TAGESSPIEGEL — Von Anna Thewalt
05.08.2022, 13:20 Uhr | Update: 04.08.2022, 17:18 Uhr
Einer der in der Ukraine eroberten Panzer Anfang Juli in Warschau.
Das Bezirksamt Mitte bleibt bei seiner ablehnenden Haltung zur Ausstellung eines im Ukraine-Krieg zerstörten russischen Panzers vor der russischen Botschaft in Berlin. Die Behörde hatte zuvor auf Bedenken hingewiesen, dass in solchen Panzern wahrscheinlich Menschen gestorben seien und die Ausstellung außenpolitische Interessen Deutschlands berühre. Das gelte weiterhin, teilte das Bezirksamt am Freitag mit.

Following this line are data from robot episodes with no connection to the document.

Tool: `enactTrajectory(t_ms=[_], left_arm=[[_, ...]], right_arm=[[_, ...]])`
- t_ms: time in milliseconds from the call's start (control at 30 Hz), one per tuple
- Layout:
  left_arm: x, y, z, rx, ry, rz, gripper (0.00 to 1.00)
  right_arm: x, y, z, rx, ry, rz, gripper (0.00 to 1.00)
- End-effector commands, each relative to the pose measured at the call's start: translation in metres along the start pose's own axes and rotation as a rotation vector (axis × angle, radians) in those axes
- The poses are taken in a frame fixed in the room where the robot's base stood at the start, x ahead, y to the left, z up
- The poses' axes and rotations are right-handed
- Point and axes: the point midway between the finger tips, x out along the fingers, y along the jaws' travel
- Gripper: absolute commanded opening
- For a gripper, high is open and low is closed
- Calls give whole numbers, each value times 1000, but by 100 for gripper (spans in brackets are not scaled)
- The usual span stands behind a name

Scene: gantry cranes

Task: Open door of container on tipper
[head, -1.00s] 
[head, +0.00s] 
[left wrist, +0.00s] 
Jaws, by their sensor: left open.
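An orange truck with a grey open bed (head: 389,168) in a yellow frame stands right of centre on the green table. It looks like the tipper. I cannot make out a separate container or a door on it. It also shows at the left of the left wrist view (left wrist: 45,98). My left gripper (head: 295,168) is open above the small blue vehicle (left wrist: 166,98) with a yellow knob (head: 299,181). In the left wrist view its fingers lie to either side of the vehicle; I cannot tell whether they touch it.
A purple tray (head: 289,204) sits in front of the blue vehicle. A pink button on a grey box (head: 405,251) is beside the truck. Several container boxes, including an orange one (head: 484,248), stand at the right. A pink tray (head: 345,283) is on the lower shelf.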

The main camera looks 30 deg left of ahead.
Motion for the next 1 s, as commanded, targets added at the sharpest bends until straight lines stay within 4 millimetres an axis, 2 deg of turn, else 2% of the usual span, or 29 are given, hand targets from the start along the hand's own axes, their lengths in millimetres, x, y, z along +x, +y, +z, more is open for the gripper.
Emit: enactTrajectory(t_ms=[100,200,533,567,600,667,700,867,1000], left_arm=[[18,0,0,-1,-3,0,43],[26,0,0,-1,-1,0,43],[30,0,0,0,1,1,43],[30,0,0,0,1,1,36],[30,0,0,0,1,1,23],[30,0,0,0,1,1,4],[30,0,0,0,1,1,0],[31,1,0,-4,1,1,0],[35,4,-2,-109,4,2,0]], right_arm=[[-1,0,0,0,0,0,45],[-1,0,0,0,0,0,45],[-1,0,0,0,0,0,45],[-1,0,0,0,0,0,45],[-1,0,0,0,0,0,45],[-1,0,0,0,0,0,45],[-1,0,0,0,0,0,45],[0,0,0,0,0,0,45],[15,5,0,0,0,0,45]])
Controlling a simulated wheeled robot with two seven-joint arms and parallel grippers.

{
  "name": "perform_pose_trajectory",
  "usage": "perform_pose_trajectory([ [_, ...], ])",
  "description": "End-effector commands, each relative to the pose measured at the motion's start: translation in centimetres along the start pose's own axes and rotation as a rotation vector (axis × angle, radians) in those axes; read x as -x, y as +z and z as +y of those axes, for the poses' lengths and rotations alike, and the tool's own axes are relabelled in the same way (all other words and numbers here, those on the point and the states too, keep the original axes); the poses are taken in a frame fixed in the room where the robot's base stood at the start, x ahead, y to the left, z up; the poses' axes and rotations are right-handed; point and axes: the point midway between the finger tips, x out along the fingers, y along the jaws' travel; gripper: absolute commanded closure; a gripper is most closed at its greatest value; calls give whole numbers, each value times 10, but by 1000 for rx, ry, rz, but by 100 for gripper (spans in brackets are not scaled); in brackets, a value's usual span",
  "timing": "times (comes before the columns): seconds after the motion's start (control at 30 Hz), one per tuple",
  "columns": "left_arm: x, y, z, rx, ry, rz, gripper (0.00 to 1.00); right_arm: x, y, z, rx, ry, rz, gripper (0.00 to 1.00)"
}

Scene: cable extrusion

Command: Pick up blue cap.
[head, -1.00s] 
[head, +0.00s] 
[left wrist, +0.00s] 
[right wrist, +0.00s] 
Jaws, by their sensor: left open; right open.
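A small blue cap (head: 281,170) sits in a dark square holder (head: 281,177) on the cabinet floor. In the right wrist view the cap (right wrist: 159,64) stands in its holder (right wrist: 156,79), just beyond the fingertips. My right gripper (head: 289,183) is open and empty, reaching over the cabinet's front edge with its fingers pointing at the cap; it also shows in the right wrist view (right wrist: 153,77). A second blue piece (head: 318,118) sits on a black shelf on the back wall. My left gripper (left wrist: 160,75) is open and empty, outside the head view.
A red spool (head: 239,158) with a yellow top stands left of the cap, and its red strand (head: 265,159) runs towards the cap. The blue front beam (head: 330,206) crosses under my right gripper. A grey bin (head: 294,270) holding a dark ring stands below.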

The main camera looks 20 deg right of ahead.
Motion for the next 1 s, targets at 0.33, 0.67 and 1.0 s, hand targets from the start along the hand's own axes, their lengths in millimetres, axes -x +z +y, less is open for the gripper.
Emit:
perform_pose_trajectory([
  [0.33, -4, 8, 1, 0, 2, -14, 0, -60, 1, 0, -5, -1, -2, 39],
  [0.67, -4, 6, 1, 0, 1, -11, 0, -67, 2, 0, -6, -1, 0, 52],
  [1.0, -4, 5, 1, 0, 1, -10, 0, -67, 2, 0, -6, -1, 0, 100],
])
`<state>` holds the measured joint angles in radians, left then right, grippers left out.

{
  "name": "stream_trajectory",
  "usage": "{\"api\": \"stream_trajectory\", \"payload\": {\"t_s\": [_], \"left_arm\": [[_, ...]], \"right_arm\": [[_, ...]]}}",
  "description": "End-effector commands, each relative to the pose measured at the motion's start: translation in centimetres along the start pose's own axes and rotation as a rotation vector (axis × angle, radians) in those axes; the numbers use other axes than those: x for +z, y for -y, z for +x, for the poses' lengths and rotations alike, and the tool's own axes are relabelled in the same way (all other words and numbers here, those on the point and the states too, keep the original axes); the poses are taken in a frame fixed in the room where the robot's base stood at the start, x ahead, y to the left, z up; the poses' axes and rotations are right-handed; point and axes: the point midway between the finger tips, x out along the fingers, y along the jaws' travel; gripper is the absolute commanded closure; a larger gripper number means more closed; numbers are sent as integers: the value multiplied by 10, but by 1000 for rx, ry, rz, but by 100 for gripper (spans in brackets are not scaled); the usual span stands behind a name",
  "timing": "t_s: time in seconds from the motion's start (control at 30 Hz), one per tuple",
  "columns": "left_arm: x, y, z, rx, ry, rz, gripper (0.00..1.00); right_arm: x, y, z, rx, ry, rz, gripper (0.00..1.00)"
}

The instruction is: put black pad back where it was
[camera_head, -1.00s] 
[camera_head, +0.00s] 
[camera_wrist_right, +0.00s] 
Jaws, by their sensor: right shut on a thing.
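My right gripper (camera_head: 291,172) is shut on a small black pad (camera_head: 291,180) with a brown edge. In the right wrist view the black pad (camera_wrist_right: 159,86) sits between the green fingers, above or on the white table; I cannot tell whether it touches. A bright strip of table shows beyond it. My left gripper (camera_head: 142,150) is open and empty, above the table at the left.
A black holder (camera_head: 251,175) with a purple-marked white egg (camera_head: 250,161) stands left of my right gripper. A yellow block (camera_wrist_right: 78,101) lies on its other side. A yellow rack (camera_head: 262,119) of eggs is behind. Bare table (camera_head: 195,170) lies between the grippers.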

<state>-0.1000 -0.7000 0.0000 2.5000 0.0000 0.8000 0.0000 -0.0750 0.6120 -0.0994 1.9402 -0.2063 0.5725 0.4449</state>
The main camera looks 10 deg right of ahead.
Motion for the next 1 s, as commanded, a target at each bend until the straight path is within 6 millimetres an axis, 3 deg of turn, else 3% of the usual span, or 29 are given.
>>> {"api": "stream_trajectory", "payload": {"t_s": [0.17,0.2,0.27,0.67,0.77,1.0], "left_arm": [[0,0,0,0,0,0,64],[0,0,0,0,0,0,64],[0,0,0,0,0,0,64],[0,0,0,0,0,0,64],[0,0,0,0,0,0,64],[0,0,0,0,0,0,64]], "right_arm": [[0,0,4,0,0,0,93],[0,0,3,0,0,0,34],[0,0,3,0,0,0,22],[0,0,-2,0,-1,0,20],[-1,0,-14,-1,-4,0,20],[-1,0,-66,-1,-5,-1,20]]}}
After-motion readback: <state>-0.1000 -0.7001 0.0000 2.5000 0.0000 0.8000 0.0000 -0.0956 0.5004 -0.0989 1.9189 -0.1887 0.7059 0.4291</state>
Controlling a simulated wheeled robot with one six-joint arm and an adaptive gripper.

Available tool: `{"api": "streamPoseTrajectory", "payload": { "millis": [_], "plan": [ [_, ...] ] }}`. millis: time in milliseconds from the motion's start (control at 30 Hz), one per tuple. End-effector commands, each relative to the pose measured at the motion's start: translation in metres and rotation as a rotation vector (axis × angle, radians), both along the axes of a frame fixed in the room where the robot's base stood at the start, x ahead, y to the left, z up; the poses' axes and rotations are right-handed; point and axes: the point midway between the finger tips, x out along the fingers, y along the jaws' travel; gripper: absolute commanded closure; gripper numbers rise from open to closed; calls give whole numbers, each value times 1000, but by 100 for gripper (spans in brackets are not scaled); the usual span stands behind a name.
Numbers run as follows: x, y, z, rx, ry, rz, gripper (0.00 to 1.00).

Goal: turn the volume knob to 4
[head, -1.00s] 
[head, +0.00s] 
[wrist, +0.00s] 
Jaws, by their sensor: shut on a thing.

Der ukrainische Botschafter in Deutschland hatte tags zuvor empört auf die Absage der Ausstellung reagiert. „Das zerstörte Kriegsgerät Russlands, das im Herzen Berlins ausgestellt würde, sollte den Menschen in Deutschland ein hautnahes Gefühl von dem brutalen Vernichtungskrieg vermitteln“, sagte Andrij Melnyk dem Tagesspiegel. „Daher sind die Ukrainer schockiert, dass das Bezirksamt Mitte diesen Antrag mit einer absolut fadenscheinigen Begründung abgelehnt hat.“ Die Absage sei „ein echter Skandal“, sagte der noch amtierende Botschafter.
Die Initiatoren der Ausstellung in Berlin, Enno Lenze und Wieland Giebel vom Museum Berlin Story Bunker, wollten nach eigenen Angaben mit dem Projekt ein weitreichendes Zeichen gegen den russischen Angriffskrieg senden. Sie hatten für ihren Verein Historiale den Antrag auf die Ausstellung des Kriegsgeräts vor der russischen Botschaft Unter den Linden gestellt. Das für die Genehmigung zuständige Bezirksamt Mitte hatte die Absage auch damit begründet, dass die Ausstellung „die außenpolitischen Interessen der Bundesrepublik Deutschland“ berühre.
Melnyk fordert nun, diese Entscheidung zu revidieren. „Wir rufen daher das Bezirksamt sowie ganz persönlich die Regierende Bürgermeisterin Frau Giffey und die Senatskanzlei dazu auf, diese fragwürdige Entscheidung zu überdenken und die Genehmigung für diese wichtige Ausstellung zu gewähren“, sagte Melnyk. Die Botschaft unterstütze das wichtige Projekt mit aller Kraft.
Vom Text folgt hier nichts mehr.